In the records below, pick out all lines containing the word "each".
══════
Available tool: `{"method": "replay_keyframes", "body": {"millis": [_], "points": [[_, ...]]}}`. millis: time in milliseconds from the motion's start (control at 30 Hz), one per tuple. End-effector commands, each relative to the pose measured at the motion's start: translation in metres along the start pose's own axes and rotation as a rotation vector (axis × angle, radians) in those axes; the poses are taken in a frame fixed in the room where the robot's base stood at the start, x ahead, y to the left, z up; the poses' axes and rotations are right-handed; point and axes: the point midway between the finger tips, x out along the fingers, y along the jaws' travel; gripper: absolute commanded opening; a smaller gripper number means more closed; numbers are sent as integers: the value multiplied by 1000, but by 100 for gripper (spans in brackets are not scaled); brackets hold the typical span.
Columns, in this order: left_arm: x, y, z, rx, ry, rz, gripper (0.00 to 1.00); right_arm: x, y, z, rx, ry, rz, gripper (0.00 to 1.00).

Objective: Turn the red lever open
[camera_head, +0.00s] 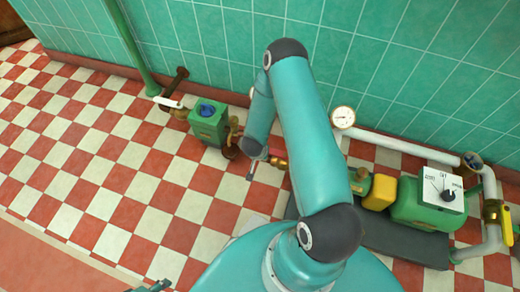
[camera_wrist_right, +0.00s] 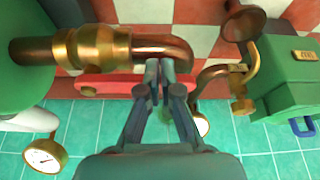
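The red lever (camera_wrist_right: 108,84) lies across the right wrist view, with a round brass pivot at its left end, under a copper pipe. A dark tip at the bottom edge of the head view seems to be my left gripper (camera_head: 152,287), mostly cut off.
A green box with a blue handle (camera_head: 208,121) stands left of the lever. A gauge (camera_head: 343,117), yellow block (camera_head: 379,191), green tank (camera_head: 428,205) and white dial plate (camera_head: 444,190) are on the right. The checkered floor (camera_head: 120,170) at left is clear.

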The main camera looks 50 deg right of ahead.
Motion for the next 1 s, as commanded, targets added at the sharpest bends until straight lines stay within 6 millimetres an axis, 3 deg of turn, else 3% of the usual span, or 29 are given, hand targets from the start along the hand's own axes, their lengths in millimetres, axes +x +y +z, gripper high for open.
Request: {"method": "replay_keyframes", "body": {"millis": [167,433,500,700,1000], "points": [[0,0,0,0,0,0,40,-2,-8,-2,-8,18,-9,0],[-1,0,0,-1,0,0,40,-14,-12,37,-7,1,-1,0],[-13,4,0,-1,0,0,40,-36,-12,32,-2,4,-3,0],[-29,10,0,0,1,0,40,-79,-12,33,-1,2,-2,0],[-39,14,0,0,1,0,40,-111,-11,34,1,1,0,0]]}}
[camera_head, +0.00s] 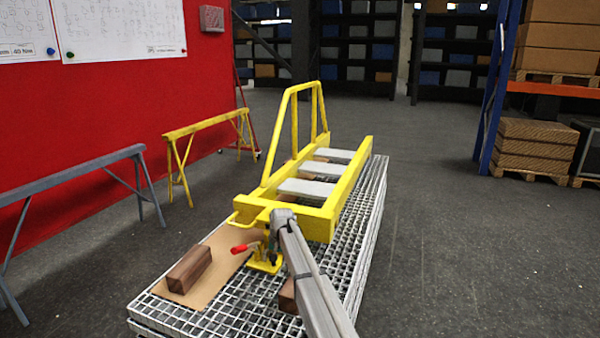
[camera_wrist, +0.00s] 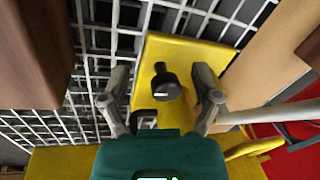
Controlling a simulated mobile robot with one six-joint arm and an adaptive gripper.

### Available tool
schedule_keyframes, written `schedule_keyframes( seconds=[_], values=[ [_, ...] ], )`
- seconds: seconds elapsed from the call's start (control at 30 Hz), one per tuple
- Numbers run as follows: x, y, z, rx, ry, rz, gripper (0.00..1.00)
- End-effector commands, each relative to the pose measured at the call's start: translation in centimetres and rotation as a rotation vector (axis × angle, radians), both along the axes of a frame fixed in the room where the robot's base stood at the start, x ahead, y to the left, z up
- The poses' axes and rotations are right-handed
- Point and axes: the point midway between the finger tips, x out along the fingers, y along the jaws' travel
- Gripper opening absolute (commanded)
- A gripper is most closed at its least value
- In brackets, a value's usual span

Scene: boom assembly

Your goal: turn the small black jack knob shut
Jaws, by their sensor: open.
══════
- Written response
Available tool: `{"method": "replay_keyframes", "body": {"millis": [_], "points": [[_, ...]]}}`. millis: time in milliseconds from the motion's start (control at 30 Hz), one per tuple. End-effector commands, each relative to the pose measured at the motion's start: translation in metres along the start pose's own axes and rotation as a rotation vector (axis × angle, radians) in those axes; the poses are taken in a frame fixed in the room where the robot's base stood at the start, x ahead, y to the left, z up; the poses' axes and rotations are right-handed; point and axes: the point midway between the finger tips, x out along the fingers, y along the jaws' travel; gripper: absolute commanded opening; a smaller gripper number means more closed; numbers are sent as integers: the value multiplied by 1000, but by 100 for gripper (spans in brackets are not scaled); brackets hold the typical span.
- End-effector commands, each relative to the pose measured at the call's start: translation in centimetres and rotation as a rotation vector (axis × angle, radians), both along the axes of a frame fixed in the room where the robot's base stood at the start, x ahead, y to the left, z up

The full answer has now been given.